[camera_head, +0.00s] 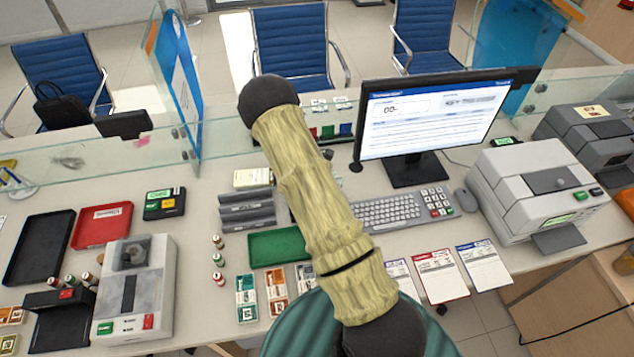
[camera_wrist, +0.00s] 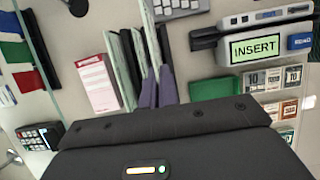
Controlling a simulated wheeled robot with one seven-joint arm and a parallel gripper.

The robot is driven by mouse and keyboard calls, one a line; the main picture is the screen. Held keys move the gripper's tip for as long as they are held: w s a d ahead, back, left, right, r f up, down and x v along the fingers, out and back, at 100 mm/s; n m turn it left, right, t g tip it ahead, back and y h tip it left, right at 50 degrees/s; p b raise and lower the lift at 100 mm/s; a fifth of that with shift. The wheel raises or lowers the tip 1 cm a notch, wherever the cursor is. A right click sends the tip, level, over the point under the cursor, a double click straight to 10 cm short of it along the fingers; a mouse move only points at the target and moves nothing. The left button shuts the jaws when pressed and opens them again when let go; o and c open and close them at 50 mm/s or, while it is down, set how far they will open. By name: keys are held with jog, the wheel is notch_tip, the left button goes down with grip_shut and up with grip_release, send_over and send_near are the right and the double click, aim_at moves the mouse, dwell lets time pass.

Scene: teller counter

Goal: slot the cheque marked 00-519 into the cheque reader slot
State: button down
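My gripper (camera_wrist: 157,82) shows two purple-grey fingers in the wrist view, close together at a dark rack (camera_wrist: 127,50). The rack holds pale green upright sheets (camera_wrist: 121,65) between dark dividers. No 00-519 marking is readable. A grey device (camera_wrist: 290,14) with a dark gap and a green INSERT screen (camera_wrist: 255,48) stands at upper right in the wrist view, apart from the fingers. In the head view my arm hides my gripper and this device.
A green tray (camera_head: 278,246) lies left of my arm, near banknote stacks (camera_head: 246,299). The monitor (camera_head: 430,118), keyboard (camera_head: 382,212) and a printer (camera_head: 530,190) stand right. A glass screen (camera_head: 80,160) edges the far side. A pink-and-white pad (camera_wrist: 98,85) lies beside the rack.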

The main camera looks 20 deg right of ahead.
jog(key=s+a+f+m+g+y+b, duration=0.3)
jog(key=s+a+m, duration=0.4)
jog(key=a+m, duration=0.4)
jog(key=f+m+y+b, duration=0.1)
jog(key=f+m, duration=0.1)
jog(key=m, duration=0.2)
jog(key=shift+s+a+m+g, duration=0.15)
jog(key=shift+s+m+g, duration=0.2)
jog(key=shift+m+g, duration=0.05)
^^^^^^^^
Starting at the line that contains "The robot is" and ending at the line that contains "Scene: teller counter", retype each line exactly; omit everything outside that range.

### Response to the task:
The robot is driven by mouse and keyboard calls, one a line; the main picture is the screen. Held keys move the gripper's tip for as long as they are held: w s a d ahead, back, left, right, r f up, down and x v along the fingers, out and back, at 100 mm/s; n m turn it left, right, t g tip it ahead, back and y h tip it left, right at 50 degrees/s; p b raise and lower the lift at 100 mm/s; a fifth of that with shift. The wheel raises or lowers the tip 1 cm a notch, wherever the cursor is. A right click sends the tip, level, over the point under the cursor, a double click straight to 10 cm short of it along the fingers; a mouse move only points at the target and moves nothing. The left button shuts the jaws when pressed and opens them again when let go; o and c open and close them at 50 mm/s or, while it is down, set how far they will open. By name: keys are held with jog, the wheel is notch_tip, the left button goes down with grip_shut and up with grip_release, send_over and send_near are the right and the double click, aim_at moves the mouse, dwell lets time pass.

Scene: teller counter

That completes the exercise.